Without the pictures, return exactly the lines from the one with "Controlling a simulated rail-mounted" through the one with "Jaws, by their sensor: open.". Both end lines belong in the copy.

[Rows from a robot dataset]

=======

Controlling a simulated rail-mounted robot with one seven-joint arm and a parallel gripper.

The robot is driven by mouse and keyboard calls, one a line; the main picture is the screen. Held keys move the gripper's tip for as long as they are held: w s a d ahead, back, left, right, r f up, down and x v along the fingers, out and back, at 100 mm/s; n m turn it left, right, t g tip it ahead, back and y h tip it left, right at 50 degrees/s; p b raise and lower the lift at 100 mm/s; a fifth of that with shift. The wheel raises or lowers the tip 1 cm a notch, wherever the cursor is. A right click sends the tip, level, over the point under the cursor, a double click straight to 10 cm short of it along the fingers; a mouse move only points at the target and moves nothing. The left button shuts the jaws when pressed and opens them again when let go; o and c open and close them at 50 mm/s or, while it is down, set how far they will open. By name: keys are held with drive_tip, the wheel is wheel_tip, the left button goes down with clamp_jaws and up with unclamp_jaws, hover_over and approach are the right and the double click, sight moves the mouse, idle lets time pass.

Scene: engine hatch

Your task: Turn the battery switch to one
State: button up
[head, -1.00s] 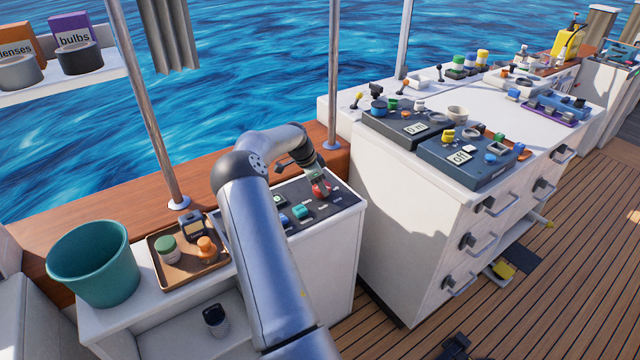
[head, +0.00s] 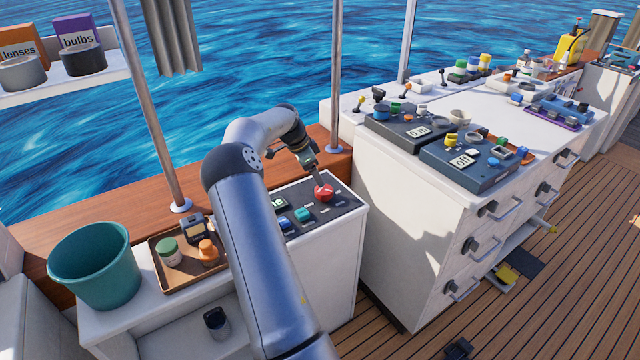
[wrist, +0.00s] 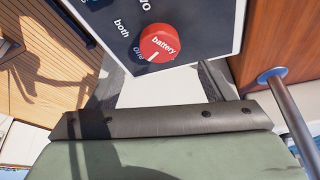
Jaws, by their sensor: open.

=======

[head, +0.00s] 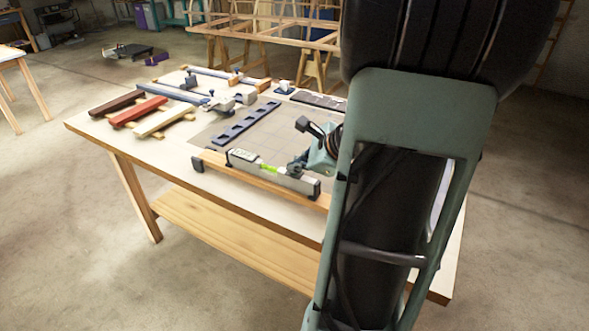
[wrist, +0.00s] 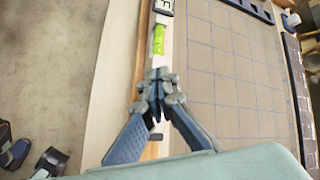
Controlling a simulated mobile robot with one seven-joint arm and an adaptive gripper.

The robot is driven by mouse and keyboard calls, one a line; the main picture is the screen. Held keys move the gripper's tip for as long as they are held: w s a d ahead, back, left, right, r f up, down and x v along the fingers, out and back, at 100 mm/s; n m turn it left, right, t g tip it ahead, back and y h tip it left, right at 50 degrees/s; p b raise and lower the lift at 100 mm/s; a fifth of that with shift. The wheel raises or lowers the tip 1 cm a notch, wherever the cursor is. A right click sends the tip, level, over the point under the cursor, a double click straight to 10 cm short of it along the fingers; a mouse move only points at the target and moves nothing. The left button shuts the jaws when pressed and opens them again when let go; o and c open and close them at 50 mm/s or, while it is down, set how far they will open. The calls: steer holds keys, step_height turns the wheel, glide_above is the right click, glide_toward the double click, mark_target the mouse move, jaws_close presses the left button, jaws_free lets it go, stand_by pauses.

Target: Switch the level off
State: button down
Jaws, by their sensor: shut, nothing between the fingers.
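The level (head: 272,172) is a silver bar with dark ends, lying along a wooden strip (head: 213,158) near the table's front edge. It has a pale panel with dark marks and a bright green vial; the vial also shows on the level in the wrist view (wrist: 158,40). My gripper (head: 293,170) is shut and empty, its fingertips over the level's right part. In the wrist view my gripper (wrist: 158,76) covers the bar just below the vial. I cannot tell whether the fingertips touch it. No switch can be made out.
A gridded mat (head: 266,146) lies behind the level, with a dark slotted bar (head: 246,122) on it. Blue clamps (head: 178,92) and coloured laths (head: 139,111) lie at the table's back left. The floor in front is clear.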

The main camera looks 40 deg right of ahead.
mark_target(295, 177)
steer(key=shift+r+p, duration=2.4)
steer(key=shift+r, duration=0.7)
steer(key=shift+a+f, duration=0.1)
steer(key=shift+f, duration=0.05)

=======

(Result below):
Controlling a simulated rail-mounted robot with one seven-joint arm and a parallel gripper.

The robot is driven by mouse and keyboard calls, one a line; the main picture is the screen. Held keys move the gripper's tip for as long as they are held: w s a d ahead, back, left, right, r f up, down and x v along the fingers, out and back, at 100 mm/s; n m turn it left, right, t g tip it ahead, back and y h tip it left, right at 50 degrees/s; p b raise and lower the lift at 100 mm/s; a fifth of that with shift. The wheel raises or lowers the tip 1 cm a notch, wherever the cursor is. A right click sends the tip, level, over the point under the cursor, a double click straight to 10 cm short of it along the fingers; a mouse move only points at the target and moves nothing. The left button shuts the jaws when pressed and opens them again when let go; o and c open and close them at 50 mm/s or, while it is down, set how far they will open. By name: keys are held with drive_tip, the wheel is wheel_tip, the left button goes down with clamp_jaws and up with unclamp_jaws, hover_over and approach are the right and the double click, sight moves the mouse, idle lets time pass.

Scene: engine hatch

Your task: Turn the battery switch to one
State: button up
[head, -1.00s] 
[head, +0.00s] 
[wrist, +0.00s] 
Jaws, by their sensor: open.

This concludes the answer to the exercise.